Sendo uma linguagem não-verbal, a moda, através das peças de roupas que a compõe, tem a capacidade de produzir, emitir e trocar significados a partir das combinações que engendram. Ela, nesse sentido, “pode ser compreendida como a expressão de um conteúdo e, assim, ela pode ser lida como um texto, que por sua vez vincula um discurso.” (CASTILHO, 2004, p. 34)

Criar é inerente à atividade do homem e as composições que estabelecem os usos e discursos através da moda dependem das ideias e intenções humanas. No hemisfério da moda, cabe ao estilista1 as peripécias da criação. Castilho e Martins (2008) assinalam que o objetivo do designer de moda é ainda o de recriar, mediante aspectos formais, nas roupas, as qualidades picturais, o conjunto de traços que a caracterizam como um objeto estético que possua a capacidade de atrair a atenção receptiva do outro sujeito para o seu aspecto formal, para a materialidade que o constitui e o presentifica.

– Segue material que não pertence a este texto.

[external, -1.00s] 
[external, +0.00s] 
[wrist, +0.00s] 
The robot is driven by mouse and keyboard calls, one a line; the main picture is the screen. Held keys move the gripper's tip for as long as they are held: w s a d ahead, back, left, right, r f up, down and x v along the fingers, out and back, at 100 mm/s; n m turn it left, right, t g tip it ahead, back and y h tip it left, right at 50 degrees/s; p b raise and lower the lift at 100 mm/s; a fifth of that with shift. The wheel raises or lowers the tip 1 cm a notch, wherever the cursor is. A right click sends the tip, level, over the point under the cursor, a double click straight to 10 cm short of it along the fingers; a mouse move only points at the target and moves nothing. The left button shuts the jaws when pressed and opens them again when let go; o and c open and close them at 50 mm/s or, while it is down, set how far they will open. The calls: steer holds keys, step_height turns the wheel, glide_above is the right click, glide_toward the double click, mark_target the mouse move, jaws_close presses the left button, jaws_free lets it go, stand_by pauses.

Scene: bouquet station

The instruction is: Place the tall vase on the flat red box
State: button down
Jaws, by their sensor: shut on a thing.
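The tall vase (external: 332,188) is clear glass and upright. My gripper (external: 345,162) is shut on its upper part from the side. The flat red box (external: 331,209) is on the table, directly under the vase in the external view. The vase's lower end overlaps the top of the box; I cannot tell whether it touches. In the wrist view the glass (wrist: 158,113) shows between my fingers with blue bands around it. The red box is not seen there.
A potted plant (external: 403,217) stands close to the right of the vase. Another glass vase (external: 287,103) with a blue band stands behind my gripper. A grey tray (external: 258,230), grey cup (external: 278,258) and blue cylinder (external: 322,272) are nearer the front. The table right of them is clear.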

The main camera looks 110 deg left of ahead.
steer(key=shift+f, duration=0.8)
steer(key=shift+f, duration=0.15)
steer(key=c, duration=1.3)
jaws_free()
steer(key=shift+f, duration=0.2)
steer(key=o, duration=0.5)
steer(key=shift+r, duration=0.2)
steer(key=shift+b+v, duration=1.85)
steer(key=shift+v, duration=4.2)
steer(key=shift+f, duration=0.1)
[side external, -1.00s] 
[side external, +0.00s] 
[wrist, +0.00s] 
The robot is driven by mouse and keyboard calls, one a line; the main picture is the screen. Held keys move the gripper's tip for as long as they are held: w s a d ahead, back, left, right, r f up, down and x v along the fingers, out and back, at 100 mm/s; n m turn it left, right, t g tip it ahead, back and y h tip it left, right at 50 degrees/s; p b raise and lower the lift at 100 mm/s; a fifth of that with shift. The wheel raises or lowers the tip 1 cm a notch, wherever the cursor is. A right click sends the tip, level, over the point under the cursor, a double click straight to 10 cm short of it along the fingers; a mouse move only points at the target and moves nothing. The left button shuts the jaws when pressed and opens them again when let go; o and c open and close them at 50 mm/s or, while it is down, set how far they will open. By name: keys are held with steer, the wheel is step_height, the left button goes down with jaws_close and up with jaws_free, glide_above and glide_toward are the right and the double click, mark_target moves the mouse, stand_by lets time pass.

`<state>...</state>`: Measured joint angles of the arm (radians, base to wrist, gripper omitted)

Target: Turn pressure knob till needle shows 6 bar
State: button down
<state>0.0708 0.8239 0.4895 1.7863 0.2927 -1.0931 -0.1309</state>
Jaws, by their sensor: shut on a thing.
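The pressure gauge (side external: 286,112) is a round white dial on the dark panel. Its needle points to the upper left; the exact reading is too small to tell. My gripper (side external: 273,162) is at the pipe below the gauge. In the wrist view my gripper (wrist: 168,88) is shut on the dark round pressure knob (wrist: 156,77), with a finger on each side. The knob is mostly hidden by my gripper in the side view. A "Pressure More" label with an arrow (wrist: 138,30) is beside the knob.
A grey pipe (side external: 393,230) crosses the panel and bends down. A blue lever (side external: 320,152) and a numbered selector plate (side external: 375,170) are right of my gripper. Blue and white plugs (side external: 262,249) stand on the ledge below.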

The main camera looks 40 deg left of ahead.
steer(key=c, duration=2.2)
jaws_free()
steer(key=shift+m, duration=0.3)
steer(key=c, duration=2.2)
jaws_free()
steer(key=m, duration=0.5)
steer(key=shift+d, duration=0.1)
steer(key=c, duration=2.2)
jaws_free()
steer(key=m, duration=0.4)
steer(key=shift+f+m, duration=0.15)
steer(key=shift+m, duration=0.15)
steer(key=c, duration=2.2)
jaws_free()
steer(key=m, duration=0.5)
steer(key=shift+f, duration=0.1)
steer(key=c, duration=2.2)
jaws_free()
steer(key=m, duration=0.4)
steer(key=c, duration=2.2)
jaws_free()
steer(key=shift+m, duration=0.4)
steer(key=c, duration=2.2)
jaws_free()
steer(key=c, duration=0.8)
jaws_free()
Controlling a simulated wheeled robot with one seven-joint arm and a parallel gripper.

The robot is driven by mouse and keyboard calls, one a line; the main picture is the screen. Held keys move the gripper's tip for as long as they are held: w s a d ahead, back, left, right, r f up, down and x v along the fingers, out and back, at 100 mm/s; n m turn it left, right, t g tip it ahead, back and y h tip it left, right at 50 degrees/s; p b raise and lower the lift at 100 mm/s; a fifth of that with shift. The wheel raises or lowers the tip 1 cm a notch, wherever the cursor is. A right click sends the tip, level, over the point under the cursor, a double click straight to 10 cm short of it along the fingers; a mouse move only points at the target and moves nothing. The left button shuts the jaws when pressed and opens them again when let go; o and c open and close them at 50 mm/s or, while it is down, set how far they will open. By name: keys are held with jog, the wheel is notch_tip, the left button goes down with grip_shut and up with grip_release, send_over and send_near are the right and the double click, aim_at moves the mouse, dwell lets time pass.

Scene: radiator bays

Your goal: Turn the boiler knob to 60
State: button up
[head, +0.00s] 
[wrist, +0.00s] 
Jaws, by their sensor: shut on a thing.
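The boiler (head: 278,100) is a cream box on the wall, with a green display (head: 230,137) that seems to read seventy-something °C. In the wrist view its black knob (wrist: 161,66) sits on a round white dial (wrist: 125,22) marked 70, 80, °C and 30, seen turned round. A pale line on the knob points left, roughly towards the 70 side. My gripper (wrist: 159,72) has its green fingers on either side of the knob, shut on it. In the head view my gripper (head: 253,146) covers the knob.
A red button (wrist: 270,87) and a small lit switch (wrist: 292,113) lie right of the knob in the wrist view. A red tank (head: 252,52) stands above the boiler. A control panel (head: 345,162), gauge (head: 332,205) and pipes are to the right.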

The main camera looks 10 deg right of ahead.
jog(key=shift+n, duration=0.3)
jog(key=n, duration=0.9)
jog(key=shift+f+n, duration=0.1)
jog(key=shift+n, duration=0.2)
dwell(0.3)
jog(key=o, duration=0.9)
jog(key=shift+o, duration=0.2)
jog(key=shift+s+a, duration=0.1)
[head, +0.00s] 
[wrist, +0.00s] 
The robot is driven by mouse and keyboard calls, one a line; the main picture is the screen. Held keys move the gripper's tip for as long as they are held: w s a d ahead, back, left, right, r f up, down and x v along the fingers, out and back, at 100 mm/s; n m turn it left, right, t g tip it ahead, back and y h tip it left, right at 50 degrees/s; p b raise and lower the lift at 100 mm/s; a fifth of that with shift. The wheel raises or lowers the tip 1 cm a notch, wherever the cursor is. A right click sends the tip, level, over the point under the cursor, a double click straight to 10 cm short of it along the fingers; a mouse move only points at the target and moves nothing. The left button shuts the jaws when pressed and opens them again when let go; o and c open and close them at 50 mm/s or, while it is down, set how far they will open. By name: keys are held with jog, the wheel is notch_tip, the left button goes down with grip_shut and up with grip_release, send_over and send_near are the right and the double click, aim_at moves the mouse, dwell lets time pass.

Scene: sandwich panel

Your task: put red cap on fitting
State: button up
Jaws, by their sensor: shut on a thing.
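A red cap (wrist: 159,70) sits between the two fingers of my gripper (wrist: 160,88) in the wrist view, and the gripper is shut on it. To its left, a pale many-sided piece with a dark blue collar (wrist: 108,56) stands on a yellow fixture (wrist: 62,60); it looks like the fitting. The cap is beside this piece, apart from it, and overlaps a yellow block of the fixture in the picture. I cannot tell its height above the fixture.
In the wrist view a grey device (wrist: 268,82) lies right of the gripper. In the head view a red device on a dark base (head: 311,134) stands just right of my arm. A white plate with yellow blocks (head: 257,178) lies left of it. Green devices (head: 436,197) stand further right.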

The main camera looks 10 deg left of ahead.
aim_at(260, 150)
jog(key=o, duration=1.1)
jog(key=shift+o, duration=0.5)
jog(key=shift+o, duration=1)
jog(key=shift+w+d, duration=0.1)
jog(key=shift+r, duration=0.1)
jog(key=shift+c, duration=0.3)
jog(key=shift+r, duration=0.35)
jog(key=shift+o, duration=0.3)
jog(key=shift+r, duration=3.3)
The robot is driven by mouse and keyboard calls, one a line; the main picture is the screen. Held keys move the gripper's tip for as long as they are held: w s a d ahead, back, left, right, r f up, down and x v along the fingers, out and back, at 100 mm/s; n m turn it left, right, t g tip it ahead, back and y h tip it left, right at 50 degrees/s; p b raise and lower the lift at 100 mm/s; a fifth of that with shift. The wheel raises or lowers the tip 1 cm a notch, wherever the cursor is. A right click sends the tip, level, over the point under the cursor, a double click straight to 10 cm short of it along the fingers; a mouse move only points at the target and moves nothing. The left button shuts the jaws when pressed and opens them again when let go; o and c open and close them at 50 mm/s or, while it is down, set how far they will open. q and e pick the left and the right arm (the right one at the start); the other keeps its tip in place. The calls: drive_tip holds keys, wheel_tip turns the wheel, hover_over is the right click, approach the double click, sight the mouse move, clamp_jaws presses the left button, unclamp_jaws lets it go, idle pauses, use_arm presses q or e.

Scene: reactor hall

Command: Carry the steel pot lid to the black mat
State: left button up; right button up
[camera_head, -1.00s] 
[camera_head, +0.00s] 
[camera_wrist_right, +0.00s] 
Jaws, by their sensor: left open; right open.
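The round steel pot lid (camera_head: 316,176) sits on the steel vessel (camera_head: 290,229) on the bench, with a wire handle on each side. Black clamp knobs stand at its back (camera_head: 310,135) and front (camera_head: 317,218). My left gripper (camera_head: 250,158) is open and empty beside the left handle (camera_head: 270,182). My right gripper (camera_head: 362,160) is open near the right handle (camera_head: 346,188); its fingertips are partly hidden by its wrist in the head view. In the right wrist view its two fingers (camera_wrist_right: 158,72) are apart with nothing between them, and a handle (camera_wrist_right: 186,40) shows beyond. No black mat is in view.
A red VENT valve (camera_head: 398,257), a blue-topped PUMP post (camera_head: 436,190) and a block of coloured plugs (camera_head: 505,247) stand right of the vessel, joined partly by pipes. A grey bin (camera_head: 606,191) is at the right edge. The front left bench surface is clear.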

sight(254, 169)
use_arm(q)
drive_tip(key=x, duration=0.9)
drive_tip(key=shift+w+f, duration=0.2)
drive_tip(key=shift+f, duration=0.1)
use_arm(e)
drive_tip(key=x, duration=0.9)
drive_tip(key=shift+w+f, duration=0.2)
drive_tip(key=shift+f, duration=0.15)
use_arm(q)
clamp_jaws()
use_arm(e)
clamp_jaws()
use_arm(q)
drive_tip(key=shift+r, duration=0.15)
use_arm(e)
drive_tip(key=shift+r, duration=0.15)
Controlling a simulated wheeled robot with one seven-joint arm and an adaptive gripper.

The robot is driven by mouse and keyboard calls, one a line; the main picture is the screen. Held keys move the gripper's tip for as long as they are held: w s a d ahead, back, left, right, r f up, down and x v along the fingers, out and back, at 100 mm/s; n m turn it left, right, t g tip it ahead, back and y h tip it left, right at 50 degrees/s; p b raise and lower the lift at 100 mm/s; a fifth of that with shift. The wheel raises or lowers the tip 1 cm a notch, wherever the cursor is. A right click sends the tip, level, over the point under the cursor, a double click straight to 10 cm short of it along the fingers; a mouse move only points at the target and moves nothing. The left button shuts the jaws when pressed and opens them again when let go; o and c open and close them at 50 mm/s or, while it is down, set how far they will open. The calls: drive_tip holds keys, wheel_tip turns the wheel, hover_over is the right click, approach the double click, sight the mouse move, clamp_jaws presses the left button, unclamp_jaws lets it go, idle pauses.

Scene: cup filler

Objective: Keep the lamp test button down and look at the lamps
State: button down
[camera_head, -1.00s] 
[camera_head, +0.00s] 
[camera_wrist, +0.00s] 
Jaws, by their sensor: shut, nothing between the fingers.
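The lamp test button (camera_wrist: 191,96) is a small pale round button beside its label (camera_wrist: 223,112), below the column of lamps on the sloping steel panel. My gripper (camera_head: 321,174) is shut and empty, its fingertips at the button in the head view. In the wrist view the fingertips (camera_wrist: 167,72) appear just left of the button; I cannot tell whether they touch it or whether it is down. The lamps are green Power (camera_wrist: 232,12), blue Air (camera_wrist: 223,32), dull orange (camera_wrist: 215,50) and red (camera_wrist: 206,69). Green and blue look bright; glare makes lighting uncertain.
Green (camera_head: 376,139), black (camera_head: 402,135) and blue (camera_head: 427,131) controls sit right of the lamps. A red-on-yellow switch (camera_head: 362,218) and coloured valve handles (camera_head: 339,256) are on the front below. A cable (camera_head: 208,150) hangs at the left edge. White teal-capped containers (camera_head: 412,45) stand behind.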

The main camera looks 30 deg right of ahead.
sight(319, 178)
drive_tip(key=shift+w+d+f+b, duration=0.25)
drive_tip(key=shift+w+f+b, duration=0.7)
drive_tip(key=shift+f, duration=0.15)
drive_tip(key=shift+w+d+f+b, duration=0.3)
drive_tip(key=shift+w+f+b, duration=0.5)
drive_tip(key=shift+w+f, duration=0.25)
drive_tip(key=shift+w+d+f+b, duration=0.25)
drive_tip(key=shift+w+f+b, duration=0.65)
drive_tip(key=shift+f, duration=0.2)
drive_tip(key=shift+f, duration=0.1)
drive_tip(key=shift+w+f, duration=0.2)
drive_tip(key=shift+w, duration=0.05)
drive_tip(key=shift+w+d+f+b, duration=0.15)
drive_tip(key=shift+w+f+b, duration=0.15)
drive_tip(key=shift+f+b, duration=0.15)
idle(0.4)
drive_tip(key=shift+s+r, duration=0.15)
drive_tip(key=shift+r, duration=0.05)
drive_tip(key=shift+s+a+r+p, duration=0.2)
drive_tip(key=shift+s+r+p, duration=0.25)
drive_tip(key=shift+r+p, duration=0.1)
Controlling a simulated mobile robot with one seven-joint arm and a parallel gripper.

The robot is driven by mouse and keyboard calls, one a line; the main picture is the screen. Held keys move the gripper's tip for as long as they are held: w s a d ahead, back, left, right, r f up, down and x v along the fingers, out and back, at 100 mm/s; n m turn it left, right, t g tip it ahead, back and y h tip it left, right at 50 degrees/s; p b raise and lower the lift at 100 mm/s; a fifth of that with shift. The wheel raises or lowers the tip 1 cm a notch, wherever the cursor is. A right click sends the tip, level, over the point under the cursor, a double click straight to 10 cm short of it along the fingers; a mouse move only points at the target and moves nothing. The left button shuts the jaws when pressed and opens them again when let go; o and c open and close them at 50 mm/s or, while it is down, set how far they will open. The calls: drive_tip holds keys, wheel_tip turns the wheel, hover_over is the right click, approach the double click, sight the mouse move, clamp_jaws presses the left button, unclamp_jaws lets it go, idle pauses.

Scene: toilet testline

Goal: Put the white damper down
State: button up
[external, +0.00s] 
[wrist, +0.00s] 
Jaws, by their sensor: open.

As construções estéticas2 são capazes de impulsionar e potencializar a comunicação humana, e, no caso da moda, extraem significações por meio de interferências vislumbradas nas formas, volumes, cores, traçados, tecidos; essa junção conota lembranças, valores e sentidos universais e particularizados.

A opção de trabalhar com construções estéticas representadas por adornos e trajes portadores de significados demanda pesquisas e sensibilidade por parte do criador. Afinal, seu trabalho gerará uma coerência de símbolos que envolvam a intenção do que será produzido. E, geralmente nesses casos, não somente a roupa falará por si, mas uma conjuntura mais complexa que envolve

1 Segundo dicionário Michaellis eletrônico, estilista é “escritor que tem estilo próprio; desenhista de moda”; o dicionário Caldas Aulete já traz, “profissional que cria modelos de roupas (...), artista que tem um estilo apurado e inconfundível.” O que temos em jogo são palavras como estilo, próprio, inconfundível. Dessa forma, apesar do crescimento de profissionais formados em Moda e Design, não são muitos os que conseguem se consagrar e disseminar estilos e padrões que são usados como referência no parâmetro mundial. Alguns autores preferem usar a nomenclatura designer de moda. neste artigo, estilista e designer de moda serão usados como sinônimos.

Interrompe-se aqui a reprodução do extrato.